Relations with Japan

An American diplomatic mission to China in 1843 produced a treaty guaranteeing the position of the United States with regard to trade with China. In Japan, however, the feudal leaders were not easily persuaded to allow foreign influences that might threaten their traditional system. In 1852, concerns about American sailors shipwrecked near the Japanese coast, combined with an interest in bringing about a commercial trade, motivated the United States to pursue amicable relations with that country. President Millard Fillmore sent a fleet of warships under the command of Admiral Matthew Perry to deliver a letter along with gifts to the emperor, with the aim of starting negotiations. So rigid were the Japanese in forbidding foreign contact that they would not allow ships bringing their own citizens home to land. When Acting Secretary of State Conrad explained to Secretary of War Kennedy the nature of the mission to Japan, he provided the following example:

So rigorously is this system of exclusion carried out that foreign vessels are not permitted to enter their ports in distress, or even to do an act of kindness to their own people. In 1831, a Japanese junk was blown out to sea, and, after drifting for several months, was cast ashore near the mouth of the Columbia River in Oregon. An American ship, the Morrison, undertook to carry the survivors of the crew back to their country, but, on reaching the bay of Yedo, she was fired into from the neighboring shore. She repaired to another part of the island and attempted to land, but, meeting with the same reception there, she returned to America with the Japanese on board.

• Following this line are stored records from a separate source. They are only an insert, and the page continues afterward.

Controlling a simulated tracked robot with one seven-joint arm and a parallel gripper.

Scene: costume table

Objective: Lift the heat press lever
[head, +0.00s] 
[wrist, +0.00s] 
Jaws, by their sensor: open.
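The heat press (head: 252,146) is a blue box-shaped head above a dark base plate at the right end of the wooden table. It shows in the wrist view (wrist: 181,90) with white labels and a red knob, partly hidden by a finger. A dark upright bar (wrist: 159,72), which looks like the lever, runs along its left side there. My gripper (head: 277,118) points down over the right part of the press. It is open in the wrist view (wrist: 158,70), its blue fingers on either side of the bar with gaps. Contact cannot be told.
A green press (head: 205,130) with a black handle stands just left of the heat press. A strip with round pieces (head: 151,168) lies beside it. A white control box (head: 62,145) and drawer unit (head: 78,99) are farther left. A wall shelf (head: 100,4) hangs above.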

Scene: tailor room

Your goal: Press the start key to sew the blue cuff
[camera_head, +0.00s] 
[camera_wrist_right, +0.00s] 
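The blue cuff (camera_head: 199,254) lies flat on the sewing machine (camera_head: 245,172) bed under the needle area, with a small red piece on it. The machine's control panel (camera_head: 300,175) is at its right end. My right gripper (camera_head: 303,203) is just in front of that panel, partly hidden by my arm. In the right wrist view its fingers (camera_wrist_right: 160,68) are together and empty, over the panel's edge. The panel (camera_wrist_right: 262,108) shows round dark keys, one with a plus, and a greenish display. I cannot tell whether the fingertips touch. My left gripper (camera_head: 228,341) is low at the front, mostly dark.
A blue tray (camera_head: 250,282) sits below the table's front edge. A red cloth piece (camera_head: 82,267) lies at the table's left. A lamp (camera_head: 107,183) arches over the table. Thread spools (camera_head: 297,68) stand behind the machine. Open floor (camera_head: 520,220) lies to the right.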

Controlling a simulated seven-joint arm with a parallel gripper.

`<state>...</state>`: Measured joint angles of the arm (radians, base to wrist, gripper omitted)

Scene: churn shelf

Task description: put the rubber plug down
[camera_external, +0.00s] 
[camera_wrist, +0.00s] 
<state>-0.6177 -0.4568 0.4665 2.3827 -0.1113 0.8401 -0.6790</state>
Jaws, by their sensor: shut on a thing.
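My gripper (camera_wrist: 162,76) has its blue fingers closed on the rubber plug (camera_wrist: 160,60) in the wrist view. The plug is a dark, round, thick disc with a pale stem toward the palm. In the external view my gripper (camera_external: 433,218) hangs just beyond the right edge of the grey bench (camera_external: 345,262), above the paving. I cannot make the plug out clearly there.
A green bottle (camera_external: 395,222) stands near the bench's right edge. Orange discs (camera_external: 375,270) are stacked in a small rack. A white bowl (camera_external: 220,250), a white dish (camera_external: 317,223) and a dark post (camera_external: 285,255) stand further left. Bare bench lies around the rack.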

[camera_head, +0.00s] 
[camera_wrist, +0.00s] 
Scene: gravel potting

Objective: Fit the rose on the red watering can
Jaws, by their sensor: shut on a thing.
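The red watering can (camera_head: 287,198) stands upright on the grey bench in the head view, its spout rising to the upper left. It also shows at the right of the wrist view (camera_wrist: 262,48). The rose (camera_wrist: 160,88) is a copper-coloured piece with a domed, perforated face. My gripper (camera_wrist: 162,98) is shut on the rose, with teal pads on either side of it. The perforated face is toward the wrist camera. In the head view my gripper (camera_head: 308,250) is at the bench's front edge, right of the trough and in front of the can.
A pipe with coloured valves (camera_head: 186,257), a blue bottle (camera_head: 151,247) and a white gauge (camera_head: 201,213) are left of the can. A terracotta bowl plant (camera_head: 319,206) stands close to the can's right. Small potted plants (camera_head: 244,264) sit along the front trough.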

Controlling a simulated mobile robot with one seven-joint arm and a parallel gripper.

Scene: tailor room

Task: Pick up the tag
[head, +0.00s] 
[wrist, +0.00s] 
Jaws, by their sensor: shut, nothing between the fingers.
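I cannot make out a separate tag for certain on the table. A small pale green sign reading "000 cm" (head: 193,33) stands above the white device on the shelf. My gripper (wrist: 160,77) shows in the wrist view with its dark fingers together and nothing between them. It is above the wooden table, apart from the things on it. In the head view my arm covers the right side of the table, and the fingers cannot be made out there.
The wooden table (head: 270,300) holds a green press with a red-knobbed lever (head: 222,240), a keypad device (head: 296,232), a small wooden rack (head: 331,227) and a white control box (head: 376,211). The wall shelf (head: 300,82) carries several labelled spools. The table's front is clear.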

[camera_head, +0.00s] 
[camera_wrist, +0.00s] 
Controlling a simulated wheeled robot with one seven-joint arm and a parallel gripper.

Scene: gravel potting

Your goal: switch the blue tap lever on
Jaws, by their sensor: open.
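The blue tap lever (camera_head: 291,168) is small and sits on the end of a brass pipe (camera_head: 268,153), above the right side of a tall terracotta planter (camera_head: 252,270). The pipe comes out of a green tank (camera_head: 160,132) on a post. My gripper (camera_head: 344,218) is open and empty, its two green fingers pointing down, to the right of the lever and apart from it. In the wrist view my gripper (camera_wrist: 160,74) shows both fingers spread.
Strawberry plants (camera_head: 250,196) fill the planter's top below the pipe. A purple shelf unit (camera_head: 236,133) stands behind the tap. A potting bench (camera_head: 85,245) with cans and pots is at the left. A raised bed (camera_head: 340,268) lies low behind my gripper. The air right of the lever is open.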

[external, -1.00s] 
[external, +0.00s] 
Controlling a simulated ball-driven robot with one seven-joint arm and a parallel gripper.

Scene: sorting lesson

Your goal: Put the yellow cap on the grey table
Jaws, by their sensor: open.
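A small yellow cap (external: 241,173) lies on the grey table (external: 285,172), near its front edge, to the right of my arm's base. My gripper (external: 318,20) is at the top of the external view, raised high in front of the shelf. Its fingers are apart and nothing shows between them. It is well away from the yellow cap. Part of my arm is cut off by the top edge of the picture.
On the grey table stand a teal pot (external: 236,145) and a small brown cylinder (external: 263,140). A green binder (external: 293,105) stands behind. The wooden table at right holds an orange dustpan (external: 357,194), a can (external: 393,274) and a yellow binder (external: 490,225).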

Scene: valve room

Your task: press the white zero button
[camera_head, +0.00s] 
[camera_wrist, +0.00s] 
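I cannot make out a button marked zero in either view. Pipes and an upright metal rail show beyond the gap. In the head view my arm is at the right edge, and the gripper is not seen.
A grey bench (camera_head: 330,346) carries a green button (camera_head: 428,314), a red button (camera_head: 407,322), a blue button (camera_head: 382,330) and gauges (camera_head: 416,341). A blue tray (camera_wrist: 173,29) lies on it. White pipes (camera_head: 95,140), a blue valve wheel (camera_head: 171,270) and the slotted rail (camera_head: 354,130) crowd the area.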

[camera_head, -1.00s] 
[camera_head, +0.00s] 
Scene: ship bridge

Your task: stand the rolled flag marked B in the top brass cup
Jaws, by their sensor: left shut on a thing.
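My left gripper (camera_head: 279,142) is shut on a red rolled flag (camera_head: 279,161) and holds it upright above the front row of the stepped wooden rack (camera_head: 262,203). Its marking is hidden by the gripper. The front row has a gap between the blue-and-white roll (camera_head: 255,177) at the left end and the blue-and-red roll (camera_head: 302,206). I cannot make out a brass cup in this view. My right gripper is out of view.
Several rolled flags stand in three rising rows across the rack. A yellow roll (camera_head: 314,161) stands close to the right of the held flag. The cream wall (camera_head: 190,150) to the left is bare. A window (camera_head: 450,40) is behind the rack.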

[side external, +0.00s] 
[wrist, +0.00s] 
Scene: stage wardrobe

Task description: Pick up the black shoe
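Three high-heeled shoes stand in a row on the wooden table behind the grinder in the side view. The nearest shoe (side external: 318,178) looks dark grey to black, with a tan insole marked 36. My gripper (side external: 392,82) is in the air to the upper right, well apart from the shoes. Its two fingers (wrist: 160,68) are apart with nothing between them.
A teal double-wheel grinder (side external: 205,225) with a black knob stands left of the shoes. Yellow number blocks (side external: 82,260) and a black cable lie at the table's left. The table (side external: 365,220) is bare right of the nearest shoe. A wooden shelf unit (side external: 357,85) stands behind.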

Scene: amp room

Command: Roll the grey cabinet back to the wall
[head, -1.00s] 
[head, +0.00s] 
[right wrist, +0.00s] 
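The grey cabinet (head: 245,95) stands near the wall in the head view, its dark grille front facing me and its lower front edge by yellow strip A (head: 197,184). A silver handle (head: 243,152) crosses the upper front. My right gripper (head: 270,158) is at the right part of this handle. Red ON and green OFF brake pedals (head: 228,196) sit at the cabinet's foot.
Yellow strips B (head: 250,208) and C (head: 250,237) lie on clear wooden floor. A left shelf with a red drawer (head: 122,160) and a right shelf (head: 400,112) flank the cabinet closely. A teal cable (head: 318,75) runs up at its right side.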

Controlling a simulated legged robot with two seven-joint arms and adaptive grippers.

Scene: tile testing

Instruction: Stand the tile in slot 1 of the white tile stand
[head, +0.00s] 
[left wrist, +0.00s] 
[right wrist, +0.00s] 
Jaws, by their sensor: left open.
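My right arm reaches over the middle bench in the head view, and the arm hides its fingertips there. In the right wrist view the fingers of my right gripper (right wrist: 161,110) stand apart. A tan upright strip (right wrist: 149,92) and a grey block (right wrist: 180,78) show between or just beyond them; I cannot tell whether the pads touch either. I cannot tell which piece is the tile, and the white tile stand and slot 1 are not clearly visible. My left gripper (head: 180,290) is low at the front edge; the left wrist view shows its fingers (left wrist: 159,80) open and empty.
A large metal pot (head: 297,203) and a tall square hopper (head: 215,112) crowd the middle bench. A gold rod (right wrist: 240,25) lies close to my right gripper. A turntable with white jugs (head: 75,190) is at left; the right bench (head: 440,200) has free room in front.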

When Perry`s fleet entered Tokyo harbor, the Japanese were so impressed with the display of force that they agreed to change their policy. A treaty with Japan was concluded on March 31, 1854. Japanese immigrants to the United States following the Civil War were hard-working and successful, to a degree that elicited the resentment of native-born Americans. Tensions over Japanese immigration were eased with the Root-Takahira Agreement of 1907, which was a "gentlemen`s agreement" to abate the flow of immigrants to the western United States. An aspect of the agreement that was not immediately recognized was the significance of acknowledging Japan`s annexation of Korea and its influence over Manchuria. In the Russo-Japanese War of 1905, Japan had established its military superiority over the only other indigenous military power of consequence. Following World War I, the Immigration Act of 1924 caused deep resentment in Japan, on account of its bluntly racist antagonism towards that country. Gradually Japan`s ambitions increased, provoking the Manchurian crisis. Fighting involving soldiers of China and Japan began July 1937. On October 6, 1938, the United States joined the League of Nations in declaring Japan to be the aggressor. Japan replied that a new situation had ended the former "Open Door Policy." The United States was not prepared to see its rights in China diminished, and so on December 31, 1938, Joseph C. Grew, the American ambassador to Japan, delivered a note to the Japanese government:
The admonition that enjoyment by the nationals of the United States of non-discriminatory treatment in China-a general and well established right-is henceforth to be contingent upon an admission by the Government of the United States of the validity of the conception of Japanese authorities of a "new situation" and a "new order" in East Asia, is, in the opinion of this Government, highly paradoxical.